"Mia mamma e mio padre mi hanno reso la vita impossibile. Spero che ci sia giustizia per la mia morte, spero che i carabinieri facciano un'indagine". Questo è solo uno dei numerosi passaggi agghiaccianti del video, della durata di quasi quaranta minuti, che la requisitoria ha fatto visionare al padre di Rosita Raffoni a porte chiuse, il quale ritrae la 16enne poco prima di compiere il gesto estremo.

L'accaduto

Dal video e dalle lettere ritrovate sul tetto della scuola scelta dalla ragazza per suicidarsi, il Liceo Classico Morgagni di Forlì, emerge la volontà di far capire ai genitori la motivazione del terribile gesto: i destinatari del video sembrano infatti essere le Forze dell'Ordine e i genitori stessi, i primi avranno il compito di far luce su quanto successo, mentre ai secondi cerca di far capire quanto si sia sentita sola e ignorata.

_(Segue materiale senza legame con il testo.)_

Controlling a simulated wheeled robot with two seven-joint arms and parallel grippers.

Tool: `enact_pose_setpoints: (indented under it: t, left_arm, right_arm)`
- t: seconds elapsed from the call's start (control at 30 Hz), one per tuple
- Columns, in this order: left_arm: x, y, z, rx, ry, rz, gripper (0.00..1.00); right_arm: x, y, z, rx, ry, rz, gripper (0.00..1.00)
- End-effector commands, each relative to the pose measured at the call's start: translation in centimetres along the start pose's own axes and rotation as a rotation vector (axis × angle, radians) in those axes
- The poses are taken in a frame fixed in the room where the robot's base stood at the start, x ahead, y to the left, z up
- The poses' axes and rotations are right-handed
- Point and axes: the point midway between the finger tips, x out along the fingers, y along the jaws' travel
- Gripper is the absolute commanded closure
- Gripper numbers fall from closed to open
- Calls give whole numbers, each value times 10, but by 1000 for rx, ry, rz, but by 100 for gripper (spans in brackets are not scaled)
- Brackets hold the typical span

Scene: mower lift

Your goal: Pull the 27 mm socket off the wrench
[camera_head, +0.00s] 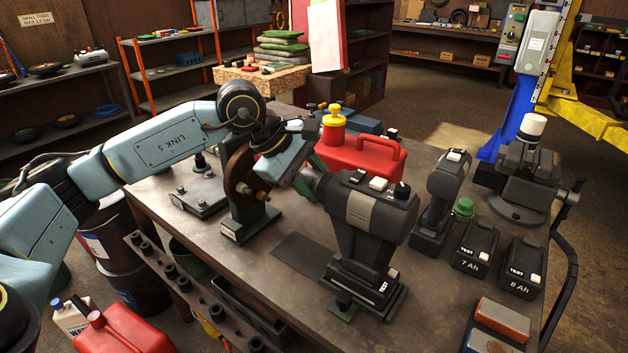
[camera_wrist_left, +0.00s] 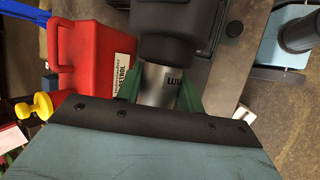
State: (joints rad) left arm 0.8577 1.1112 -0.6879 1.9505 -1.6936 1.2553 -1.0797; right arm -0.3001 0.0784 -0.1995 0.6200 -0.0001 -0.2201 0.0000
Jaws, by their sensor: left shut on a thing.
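The impact wrench (camera_head: 372,215) stands upright on its base at the front of the workbench, its nose pointing left. Its dark nose (camera_wrist_left: 163,45) also shows in the left wrist view. A silver socket (camera_wrist_left: 158,90) with dark lettering, only partly readable, sits at the nose. My left gripper (camera_head: 312,180) reaches in from the left, its green fingers on both sides of the socket, shut on it. In the head view the socket is mostly hidden by the gripper. I see no clear gap between socket and nose. My right gripper is not in view.
A red petrol can (camera_head: 360,150) stands close behind the gripper. A second power tool (camera_head: 446,195), two battery packs (camera_head: 477,250) and a vise (camera_head: 522,180) are to the right. A dark stand (camera_head: 243,190) is left of the wrench. A dark mat (camera_head: 305,258) lies bare in front.

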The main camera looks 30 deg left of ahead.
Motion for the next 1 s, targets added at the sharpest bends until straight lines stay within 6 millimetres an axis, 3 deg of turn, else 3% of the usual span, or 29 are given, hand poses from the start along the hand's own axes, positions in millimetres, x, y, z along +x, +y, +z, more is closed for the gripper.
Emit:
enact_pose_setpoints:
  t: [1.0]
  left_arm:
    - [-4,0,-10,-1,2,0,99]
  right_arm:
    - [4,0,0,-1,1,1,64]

I genitori sono rei, secondo la ragazza, di non averla mai capita, mai conosciuta veramente, mai accettata. "Mi odiate, non piangerete per la mia morte", un altro dei passaggi più catartici del video-testamento della giovane. La parola più frequentemente usata, anche nelle lettere, risulta essere "odio", invitando tra le altre cose il padre e la madre a chiedersi se una parte dell'odio che, uccidendosi, ha rivolto contro se stessa, non sia lo stesso ricevuto da loro. Rosita insiste sul rimpianto per la vita e i sogni lasciati a metà e, pur essendo convinta che così "segregata" fosse impossibile andare avanti, dice più volte che le dispiace lasciare la vita. Troppe le cose ancora da fare, per le quali non ha mai avuto possibilità: avere un fidanzato, rendere felice qualcuno, andare all'estero.

Richieste condanne per i genitori

I Pm di Forlì, Sara Posa e Filippo Santangelo, hanno chiesto condanne per entrambi i genitori dopo aver mostrato in aula l'intero video-testamento a porte chiuse; sei anni al padre Roberto Raffoni per istigazione al suicidio e maltrattamenti fino alla morte, due anni alla madre, Rosita Cenni, accusata di maltrattamenti.

Il rapporto dei genitori con la figlia è stato definito dai PM come "comportamento genitoriale disfunzionale"; i due vengono ritenuti responsabili del gesto estremo della povera ragazza, poiché si pensa che conoscessero le malsane idee della giovane e non abbiano fatto nulla per fermarla. Il ruolo "predisponente e cogente" degli stessi genitori nei confronti della ragazza è quindi considerato la causa primaria del suicidio e di conseguenza il principale capo d'accusa.